Exercise directions> Please copy out exactly, and only, the lines between the line with "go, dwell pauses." and the line with "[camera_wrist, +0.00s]", both included. Pictures are to be omitted.

Material provided>
--- BEGIN ---
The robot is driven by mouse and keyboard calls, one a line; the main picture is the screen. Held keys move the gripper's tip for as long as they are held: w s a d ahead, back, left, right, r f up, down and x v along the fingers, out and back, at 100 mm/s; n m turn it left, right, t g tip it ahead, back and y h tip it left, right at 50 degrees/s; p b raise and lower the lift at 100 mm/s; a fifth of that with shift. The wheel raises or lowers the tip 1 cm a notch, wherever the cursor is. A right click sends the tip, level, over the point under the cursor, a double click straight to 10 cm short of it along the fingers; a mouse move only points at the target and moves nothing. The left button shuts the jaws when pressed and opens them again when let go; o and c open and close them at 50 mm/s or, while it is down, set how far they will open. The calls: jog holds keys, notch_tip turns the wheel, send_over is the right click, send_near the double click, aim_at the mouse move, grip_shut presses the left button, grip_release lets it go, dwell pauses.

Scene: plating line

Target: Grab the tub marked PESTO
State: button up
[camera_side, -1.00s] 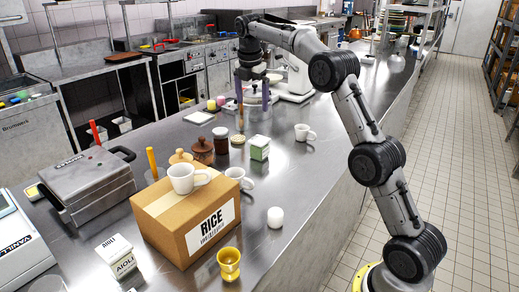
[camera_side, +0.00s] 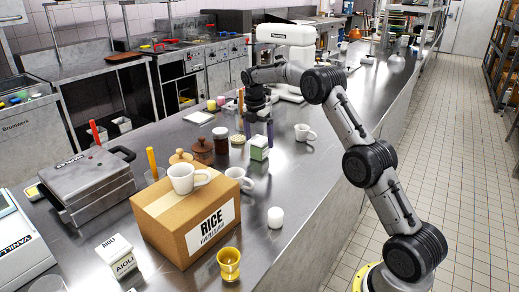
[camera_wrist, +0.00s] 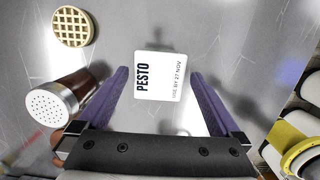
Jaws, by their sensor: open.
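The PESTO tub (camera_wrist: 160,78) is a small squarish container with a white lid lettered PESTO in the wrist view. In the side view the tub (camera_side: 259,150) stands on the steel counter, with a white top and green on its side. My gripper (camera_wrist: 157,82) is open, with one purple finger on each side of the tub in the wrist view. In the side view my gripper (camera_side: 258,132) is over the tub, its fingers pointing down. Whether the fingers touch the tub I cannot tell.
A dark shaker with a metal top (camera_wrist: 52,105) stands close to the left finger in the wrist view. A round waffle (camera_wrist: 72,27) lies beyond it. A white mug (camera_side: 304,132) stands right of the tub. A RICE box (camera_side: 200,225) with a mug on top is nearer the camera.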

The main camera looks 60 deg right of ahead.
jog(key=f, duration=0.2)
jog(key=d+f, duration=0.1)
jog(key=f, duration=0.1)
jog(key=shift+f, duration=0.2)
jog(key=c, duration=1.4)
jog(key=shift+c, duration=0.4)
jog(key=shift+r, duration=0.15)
--- END ---
--- BEGIN ---
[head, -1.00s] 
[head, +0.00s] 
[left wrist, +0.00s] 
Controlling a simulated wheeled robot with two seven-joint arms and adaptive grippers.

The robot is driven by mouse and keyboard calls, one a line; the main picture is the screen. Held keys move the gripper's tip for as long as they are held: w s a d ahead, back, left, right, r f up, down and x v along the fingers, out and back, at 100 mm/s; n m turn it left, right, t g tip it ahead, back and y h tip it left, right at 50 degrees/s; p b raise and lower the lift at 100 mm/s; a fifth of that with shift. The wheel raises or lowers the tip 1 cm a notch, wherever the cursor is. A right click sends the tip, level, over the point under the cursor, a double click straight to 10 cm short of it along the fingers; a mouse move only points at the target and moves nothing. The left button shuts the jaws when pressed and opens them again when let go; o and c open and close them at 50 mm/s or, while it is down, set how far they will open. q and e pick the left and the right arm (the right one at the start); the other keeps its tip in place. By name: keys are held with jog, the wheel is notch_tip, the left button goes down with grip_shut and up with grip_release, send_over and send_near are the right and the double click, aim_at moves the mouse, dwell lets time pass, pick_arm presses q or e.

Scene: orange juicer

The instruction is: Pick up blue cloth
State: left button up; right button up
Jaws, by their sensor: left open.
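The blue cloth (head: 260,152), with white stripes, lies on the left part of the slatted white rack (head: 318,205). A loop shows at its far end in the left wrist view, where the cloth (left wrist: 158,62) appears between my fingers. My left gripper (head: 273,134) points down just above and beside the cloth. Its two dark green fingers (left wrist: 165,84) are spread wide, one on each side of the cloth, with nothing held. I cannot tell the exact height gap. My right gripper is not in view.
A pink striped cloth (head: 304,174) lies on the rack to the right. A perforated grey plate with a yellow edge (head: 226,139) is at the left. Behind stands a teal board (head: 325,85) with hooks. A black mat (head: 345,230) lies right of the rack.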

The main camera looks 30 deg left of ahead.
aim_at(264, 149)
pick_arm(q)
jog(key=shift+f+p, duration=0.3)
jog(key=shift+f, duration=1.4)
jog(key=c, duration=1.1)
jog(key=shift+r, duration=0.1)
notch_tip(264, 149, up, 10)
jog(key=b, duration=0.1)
--- END ---
Written solution>
The robot is driven by mouse and keyboard calls, one a line; the main picture is the screen. Held keys move the gripper's tip for as long as they are held: w s a d ahead, back, left, right, r f up, down and x v along the fingers, out and back, at 100 mm/s; n m turn it left, right, t g tip it ahead, back and y h tip it left, right at 50 degrees/s; p b raise and lower the lift at 100 mm/s; a fifth of that with shift. The wheel raises or lowers the tip 1 cm a notch, wherever the cursor is. A right click sends the tip, level, over the point under the cursor, a double click straight to 10 cm short of it along the fingers; a mouse move only points at the target and moves nothing. The left button shuts the jaws when pressed and opens them again when let go; o and c open and close them at 50 mm/s or, while it is down, set how far they will open. The calls: jog holds keys, notch_tip turns the wheel, send_over is the right click, send_near the double click, aim_at the mouse move, grip_shut presses the left button, grip_release lets it go, dwell pauses.

Scene: plating line

Target: Grab the tub marked PESTO
State: button up
[camera_side, -1.00s] 
[camera_side, +0.00s] 
[camera_wrist, +0.00s] 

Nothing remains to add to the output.